Dalam menelisik asal-usul kiprah Amerika Serikat (AS) dalam perpolitikan negara di luarnya, barangkali kita tak boleh melewatkan sebuah pandangan yang membentuk kedigdayaan AS di dunia yang kita tinggali saat ini. Pandangan itu ialah Manifest Destiny  atau ‘Takdir Nyata’. Istilah ini muncul dalam pidato yang dikemukakan pada tahun 1846 oleh Robert Charles Wintrop, seorang anggota parlemen asal Massachusetts (Pratt 1927). Singkatnya, ia menyebut bahwa pendudukan wilayah Oregon pada masa itu, ialah bagian dari wahyu Ilahi berupa “takdir yang nyata”. “Takdir” tersebut, menurutnya, hendaknya menyebar ke seluruh benua bahkan menyebar secara lebih universal. Sederhananya, kolonialisme Amerika dan ekspansinya memang sudah ditakdirkan oleh kuasa Ilahi.

Manifest Destiny menjelma semacam mitologi keilahian yang menjustifikasi ekspansionisme pengaruh Amerika. Menurut Steve Jones, seorang ahli sejarah militer dan kebijakan luar negeri dari Universitas Oklahoma, Manifest Destiny membentuk anggapan bahwa AS adalah pewarta demokrasi barat yang ditakdirkan. Invasinya ke negara-negara tetangga di sekitarnya pada akhir abad ke-19 merupakan manifestasi nyata dari gagasan “dakwah demokrasi” itu.
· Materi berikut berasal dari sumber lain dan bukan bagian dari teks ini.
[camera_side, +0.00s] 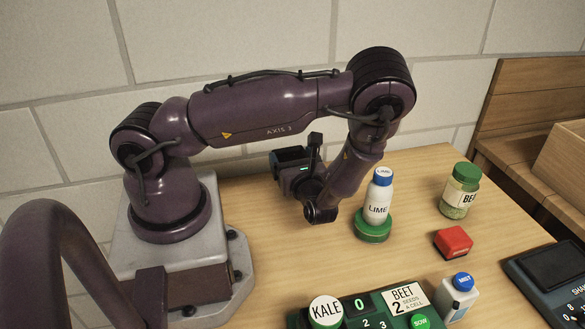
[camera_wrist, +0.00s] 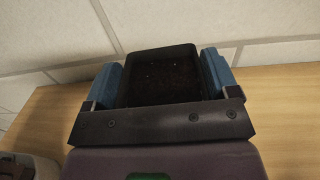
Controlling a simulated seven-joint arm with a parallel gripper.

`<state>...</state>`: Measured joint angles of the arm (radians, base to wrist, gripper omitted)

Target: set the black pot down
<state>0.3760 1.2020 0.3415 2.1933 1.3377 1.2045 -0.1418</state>
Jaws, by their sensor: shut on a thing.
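The black pot (camera_wrist: 160,88), square and filled with dark soil, sits between the two blue finger pads of my gripper (camera_wrist: 162,75) in the wrist view. My gripper is shut on it from both sides. In the side view my gripper (camera_side: 297,172) is behind the wrist, near the back of the table, and holds the dark pot (camera_side: 290,155) out to the left. The pot looks about upright and seems to be off the table, but its underside is hidden.
The wooden table (camera_side: 270,240) is clear below and left of the gripper. A LIME bottle (camera_side: 377,205) stands on a green base to the right. Beyond are a BEET jar (camera_side: 460,190), a red block (camera_side: 453,242), a MIST bottle (camera_side: 458,297) and a green seed panel (camera_side: 380,303).

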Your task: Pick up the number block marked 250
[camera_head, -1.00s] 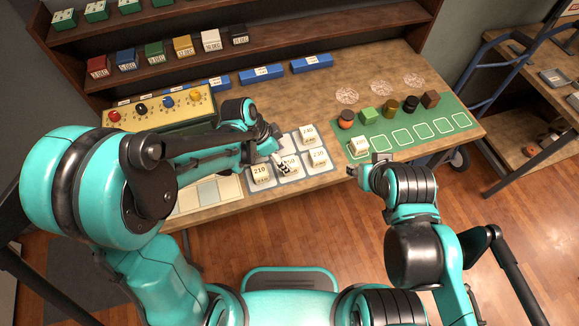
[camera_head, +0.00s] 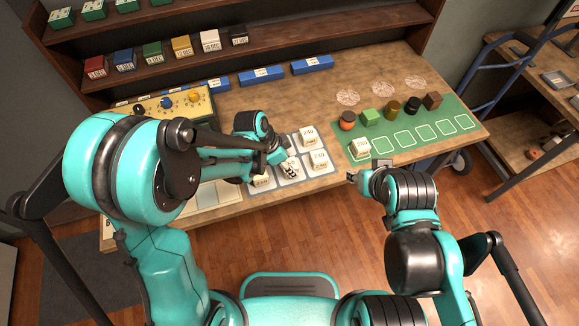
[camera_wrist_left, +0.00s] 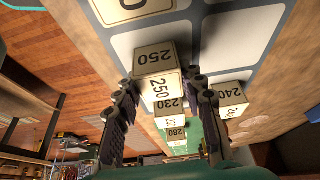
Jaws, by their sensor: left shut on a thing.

Menurutnya pula, Manifest Destiny masih membentuk dasar bagi kebijakan intervensionis di Amerika modern, meski konsep tersebut juga didesak untuk ditinggalkan karena sangat kolonialistik.

Hal itu begitu gamblang sewaktu Perang Dingin bergejolak. Perang Dingin bertepatan dengan dekolonisasi yang memunculkan negara-negara baru, memberi AS celah untuk mempertahankan dominasinya di panggung internasional. AS mulai menargetkan negara-negara baru tersebut untuk membuatnya mengorbit pada dirinya, dengan kata lain menjadikan AS sebagai sekutu untuk membendung pengaruh Soviet yang sama-sama kuat di belahan bumi selatan.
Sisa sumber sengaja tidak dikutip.